**Your instructions**
Go to the line that contains "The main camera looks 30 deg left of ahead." and extract it along with every line after it, exactly, through the end of the data below.

**Provided data**
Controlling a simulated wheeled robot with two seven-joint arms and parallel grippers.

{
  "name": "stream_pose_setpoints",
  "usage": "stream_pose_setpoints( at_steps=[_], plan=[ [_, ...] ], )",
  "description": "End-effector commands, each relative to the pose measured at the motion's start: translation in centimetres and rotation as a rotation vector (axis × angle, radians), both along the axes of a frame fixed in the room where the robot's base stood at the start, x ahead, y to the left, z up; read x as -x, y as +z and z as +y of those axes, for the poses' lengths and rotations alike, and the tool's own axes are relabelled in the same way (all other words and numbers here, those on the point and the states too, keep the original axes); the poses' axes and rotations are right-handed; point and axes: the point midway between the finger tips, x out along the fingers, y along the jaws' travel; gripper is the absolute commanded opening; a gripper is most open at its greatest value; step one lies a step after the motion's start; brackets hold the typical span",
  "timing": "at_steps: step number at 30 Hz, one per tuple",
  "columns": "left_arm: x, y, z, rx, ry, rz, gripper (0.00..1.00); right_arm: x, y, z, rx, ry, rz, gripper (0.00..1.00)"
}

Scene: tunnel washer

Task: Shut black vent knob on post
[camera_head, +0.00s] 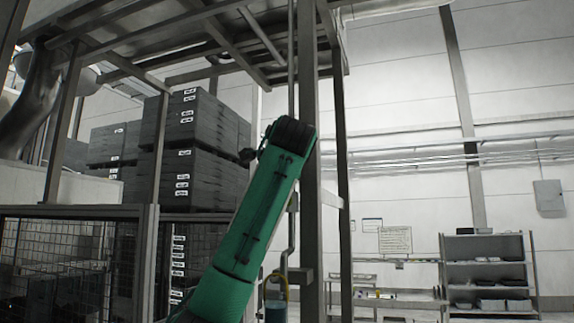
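No black vent knob can be made out for certain on the post. My right gripper is not in view.
A thin pipe (291,70) runs down beside the post. A yellow loop (277,279) hangs low by the post. Stacked dark crates (205,140) stand behind a frame at left. A mesh fence (60,255) is lower left. Shelves (487,262) stand far right.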

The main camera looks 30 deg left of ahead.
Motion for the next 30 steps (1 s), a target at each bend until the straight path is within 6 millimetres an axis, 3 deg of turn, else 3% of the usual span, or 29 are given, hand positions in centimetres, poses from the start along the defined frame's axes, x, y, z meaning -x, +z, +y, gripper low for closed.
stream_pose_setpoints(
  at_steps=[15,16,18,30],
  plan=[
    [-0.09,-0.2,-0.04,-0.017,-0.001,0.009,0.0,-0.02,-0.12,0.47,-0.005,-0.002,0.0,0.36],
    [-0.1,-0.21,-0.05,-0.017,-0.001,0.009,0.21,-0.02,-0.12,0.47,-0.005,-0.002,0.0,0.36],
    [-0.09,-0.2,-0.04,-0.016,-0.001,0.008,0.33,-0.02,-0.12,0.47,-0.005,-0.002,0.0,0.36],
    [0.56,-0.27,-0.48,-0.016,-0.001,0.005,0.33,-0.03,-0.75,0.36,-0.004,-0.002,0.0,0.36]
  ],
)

**Result for this task**
The main camera looks 30 deg left of ahead.
Motion for the next 30 steps (1 s), a target at each bend until the straight path is within 6 millimetres an axis, 3 deg of turn, else 3% of the usual span, or 29 are given, hand positions in centimetres, poses from the start along the defined frame's axes, x, y, z meaning -x, +z, +y, gripper low for closed.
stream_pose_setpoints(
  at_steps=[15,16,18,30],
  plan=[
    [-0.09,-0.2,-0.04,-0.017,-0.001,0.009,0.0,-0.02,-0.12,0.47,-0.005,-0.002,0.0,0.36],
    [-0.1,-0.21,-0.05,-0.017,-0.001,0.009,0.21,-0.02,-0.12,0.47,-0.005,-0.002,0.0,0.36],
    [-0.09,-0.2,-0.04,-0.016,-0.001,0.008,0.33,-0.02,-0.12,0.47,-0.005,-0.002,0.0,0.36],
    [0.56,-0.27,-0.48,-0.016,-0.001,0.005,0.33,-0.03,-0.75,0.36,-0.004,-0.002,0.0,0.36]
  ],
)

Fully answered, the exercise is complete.